Wann genau Gerhard nach dem Abschluss der Volksschule in Lintel sein Erbe antritt und den Betrieb übernimmt, ist nicht überliefert. Dies könnte jedoch schon 1848 der Fall sein, denn in diesem Jahr kauft Stiefvater Hermann Meyer eine Brinksitzerei an der Pirschstraße (heute: Jörg und Monika Wittkopf) und siedelt sehr wahrscheinlich mit Ehefrau Anna dorthin über. Gerhard wiederum heiratet am 11. November 1856 Anna Harfst aus Maibusch. Vermutlich sehr zum Bedauern beider Partner gehen aber auch aus Gerhards und Annas Ehe keine Kinder hervor. Über die Gründe lässt sich nur spekulieren. Fakt ist, dass die beiden ihr Schicksal mit Millionen Zeitgenossen teilen: Im Deutschland des 19. Jahrhunderts bleibt jedes zehnte Ehepaar ohne Nachwuchs. Auf der anderen Seite der Geburten-Skala sind sieben, acht oder mehr Kinder keine Seltenheit – nur eines der vielen gesellschaftlichen Extreme jener Epoche.

Spätestens um das Jahr 1879 herum – Gerhard wird im Geburtsjahr der später berühmten Naturwissenschaftler Albert Einstein und Otto Hahn 50 Jahre alt, Anna ist 45 – werden sich beide mit ihrer Kinderlosigkeit abgefunden haben und darüber nachdenken, wer später einmal an ihrer Stelle den Hof weiterführen kann. Die Wahl fällt auf Annas Neffen Heinrich Sparke, der bald darauf von Maibusch nach Hurrel übersiedelt. Das genaue Datum von Heinrichs Ankunft ist unbekannt. Geht er jedoch direkt nach Abschluss der achtjährigen Volksschule bei seinem Onkel in die Lehre, müsste es das Jahr 1881 oder 1882 sein.
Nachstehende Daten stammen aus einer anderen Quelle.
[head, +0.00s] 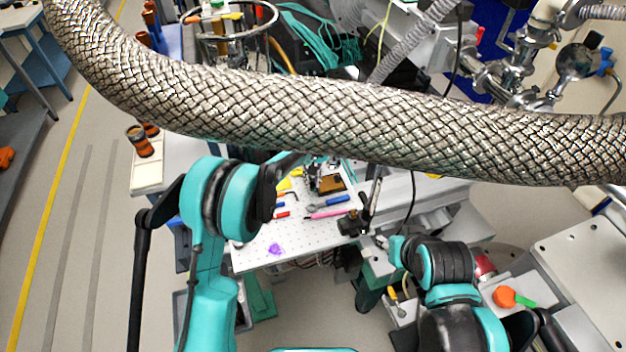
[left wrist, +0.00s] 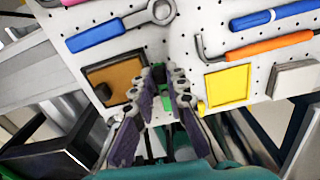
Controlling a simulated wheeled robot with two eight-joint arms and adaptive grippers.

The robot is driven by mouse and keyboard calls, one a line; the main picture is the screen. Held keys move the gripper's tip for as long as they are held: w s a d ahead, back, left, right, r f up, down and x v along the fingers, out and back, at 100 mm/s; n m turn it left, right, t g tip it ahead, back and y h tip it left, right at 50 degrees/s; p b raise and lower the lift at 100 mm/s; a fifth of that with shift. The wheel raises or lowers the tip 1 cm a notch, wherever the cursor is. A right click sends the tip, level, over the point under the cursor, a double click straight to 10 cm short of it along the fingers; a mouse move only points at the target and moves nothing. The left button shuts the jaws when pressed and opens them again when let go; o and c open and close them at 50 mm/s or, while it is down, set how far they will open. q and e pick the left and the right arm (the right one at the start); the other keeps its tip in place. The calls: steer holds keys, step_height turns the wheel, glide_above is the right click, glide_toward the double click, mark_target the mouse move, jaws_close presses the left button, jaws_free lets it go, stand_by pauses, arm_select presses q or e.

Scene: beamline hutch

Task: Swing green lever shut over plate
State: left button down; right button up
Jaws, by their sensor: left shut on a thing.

Nur etwas mehr als zehn Jahre später ist auf dem Schweers-Hof bereits die nächste Generation auf dem Weg, in Gestalt von Heinrichs 1894 geborenem Sohn Georg aus der Ehe mit Magdalene Heinemann. Als Annas und Gerhards Nichte Mathilde Wefer – Heinrichs Schwester – im Juni 1901 an einer Gehirnhautentzündung stirbt, nimmt Heinrich deren verwaisten, gerade zwei Jahre alt gewordenen Sohn Heinrich Wefer in die Familie auf. Weitere, direkte Geschwisterkinder für den eigenen Sohn Georg gibt es dagegen nicht: Im April 1910 stirbt Magdalene Sparke an Tuberkulose.

Gerhards letzte Lebensjahre fallen in eine bewegte Zeit – familiär wie politisch. Am 16. Oktober 1913 heiratet Heinrich Sparke ein zweites Mal, vier Tage später bringt seine aus Sandersfeld stammende Ehefrau Mathilde Albers den späteren Hoferben Adolf zur Welt. Im August 1914 beginnt der Erste Weltkrieg, woraufhin neben zahlreichen anderen Dorfbewohnern auch Georg Sparke an die Front abrückt. Das Ende des Krieges, dem im November 1918 unmittelbar nach Friedensschluss noch Großneffe Heinrich Wefer zum Opfer fallen wird, erlebt Gerhard nicht mehr: Er stirbt am 15. April 1916 an Altersschwäche. Beerdigt ist er vier Tage später auf dem Friedhof der St.-Elisabeth-Kirche in Hude.